Former Sports Minister Tracey Crouch has been asked by a Derby supporters’ group to act as an independent mediator in a bid to resolve a dispute which threatens the club’s future.

Buyers interested in taking Derby out of administration are understood to be wary of the legal claims from Middlesbrough and Wycombe which hang over the club, and that could mean significant extra liabilities landing in their lap.

At the same time, administrators have been asked to provide a funding plan by the EFL by February 1 to demonstrate they have sufficient finances to fulfil the rest of their fixtures this season.

The Rams Trust has approached Crouch – a Conservative MP and the chair of the fan-led review of football governance – “to bang the heads together” of the parties involved and break the deadlock.

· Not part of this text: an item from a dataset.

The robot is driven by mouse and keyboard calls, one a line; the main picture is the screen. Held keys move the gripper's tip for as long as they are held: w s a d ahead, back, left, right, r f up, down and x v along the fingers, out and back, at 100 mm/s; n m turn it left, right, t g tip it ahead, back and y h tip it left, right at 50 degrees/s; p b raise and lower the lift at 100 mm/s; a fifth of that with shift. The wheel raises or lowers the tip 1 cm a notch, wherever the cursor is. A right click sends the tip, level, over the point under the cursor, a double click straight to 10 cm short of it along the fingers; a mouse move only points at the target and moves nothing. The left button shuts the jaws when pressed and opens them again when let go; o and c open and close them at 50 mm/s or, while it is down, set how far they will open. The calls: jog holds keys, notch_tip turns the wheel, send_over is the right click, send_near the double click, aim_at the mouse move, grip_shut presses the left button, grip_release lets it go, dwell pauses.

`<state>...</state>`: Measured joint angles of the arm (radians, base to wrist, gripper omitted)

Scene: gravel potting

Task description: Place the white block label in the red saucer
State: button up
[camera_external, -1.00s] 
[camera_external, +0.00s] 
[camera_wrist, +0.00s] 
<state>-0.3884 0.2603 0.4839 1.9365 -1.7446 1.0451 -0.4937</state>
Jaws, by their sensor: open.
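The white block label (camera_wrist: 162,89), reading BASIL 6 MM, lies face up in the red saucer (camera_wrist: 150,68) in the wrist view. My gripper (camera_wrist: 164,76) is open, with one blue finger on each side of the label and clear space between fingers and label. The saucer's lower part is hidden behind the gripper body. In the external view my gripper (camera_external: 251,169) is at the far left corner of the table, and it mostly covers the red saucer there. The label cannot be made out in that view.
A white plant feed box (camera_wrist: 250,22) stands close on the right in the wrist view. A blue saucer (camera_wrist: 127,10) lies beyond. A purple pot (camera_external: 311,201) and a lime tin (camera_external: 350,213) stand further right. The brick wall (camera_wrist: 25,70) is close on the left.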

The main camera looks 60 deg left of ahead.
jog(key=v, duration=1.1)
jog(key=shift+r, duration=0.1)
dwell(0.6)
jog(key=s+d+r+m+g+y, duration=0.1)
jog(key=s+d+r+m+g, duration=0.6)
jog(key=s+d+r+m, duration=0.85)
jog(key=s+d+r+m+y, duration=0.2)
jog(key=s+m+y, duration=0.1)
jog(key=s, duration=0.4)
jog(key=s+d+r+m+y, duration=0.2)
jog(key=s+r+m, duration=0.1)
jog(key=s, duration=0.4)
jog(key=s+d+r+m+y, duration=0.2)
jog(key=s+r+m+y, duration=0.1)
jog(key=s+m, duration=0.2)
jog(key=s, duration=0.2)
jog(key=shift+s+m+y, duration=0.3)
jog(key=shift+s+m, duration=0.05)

Trust chair Jim Wheeler said the EFL had given the Trust a commitment to be involved in such dialogue in a meeting on Wednesday night, and so have the administrators.

Wheeler told the PA news agency: “It needs to be thrashed out and it needs somebody independent to probably lead that and get them all together and banging their heads together.

“And we have been approaching MPs including Tracey Crouch herself to say: ‘Would you be able to do this? Could you call them all together and just bang their heads together?’

“I noticed in the debate (in Parliament) the other day, she kind of distanced herself a little bit and said, ‘well, that’s not my daily role, you should be going to the Sports Minister’, which is the other avenue that we could approach.

“I think there is a view though that actually having a woman in there might just sort of get a bit more sense from otherwise potentially very entrenched views from a group of guys around the table, especially when they’re all multi-millionaires and all don’t want to lose face.”

Wycombe and Middlesbrough have lodged separate claims against Derby. The clubs claim they were disadvantaged as a result of County breaching financial rules – in Wycombe’s case, by being relegated to League One instead of Derby last season and in Middlesbrough’s case, in missing out on a play-off place to the Rams in the 2018-19 campaign.

The EFL issued a statement on Thursday saying it had written to all parties proposing independent mediation in a bid to negotiate a deal. It added it also needed urgent clarity from the administrators at Derby on funding by February 1 and who the preferred bidder was.

“By the administrators’ own forecasting, the club will run out of cash by February,” the EFL said.

“This is not an artificial EFL deadline, but the reality of when we have been informed the money runs out.”

Wheeler said he had a degree of sympathy with Wycombe and Middlesbrough and could see why they felt “wronged”, but that it would be a “dangerous precedent” if either claim succeeded.

The EFL has again faced criticism over the situation that has developed at Derby, but Wheeler could understand why the league had asked the administrators to provide a funding plan setting out their ability to fulfil this season’s fixtures.

Wheeler added: “Nobody wants to see Derby County die, so if by February 1 they are close but haven’t got it across the line, I’m sure they would give them time to resolve that.

“But as the EFL has said, what they can’t do is allow the club to just continue without sufficient funding and then drop out of the league at a later date because that then affects all the other teams in the league. So the EFL are doing the right thing in that respect.”

Wheeler says he has been impressed by how manager Wayne Rooney has galvanised the team and given them a shot at survival despite being docked 21 points for entering administration and breaching financial rules.

However, he says Rooney’s exit, amid reported interest from his old side Everton, could save the club.

“If Everton came in now, and we got a compensation payment from them for taking him off our hands, that actually might save us,” Wheeler said.

“I mean, it would be greeted very badly by Derby fans, but if it saved the club… it’s the same as a lot of the players. They have said: ‘We want to stay, we want to see this through and do a job for the Derby fans but if it saves the club, we’re prepared to go if that’s what it needs. And that’s kind of the situation we’re in.”

Any compensation payable for Wayne Rooney leaving Derby could actually save the club, the chair of the Rams Trust has said
Any compensation payable for Wayne Rooney leaving Derby could actually save the club, the chair of the Rams Trust has said (Barrington Coombs/PA)

Supporters have been sharing their memories of following the club, and what it means to them, under the hashtag #myderbystory.

Wheeler said: “We’ve had some really harrowing messages come through to the Trust saying, ‘I don’t know what else I’ve got to live for’.

“I mean that is really sad, but it is the reality for some people. It needs to be resolved.

“All Derby fans at the moment are petrified over what might happen in the next couple of weeks.”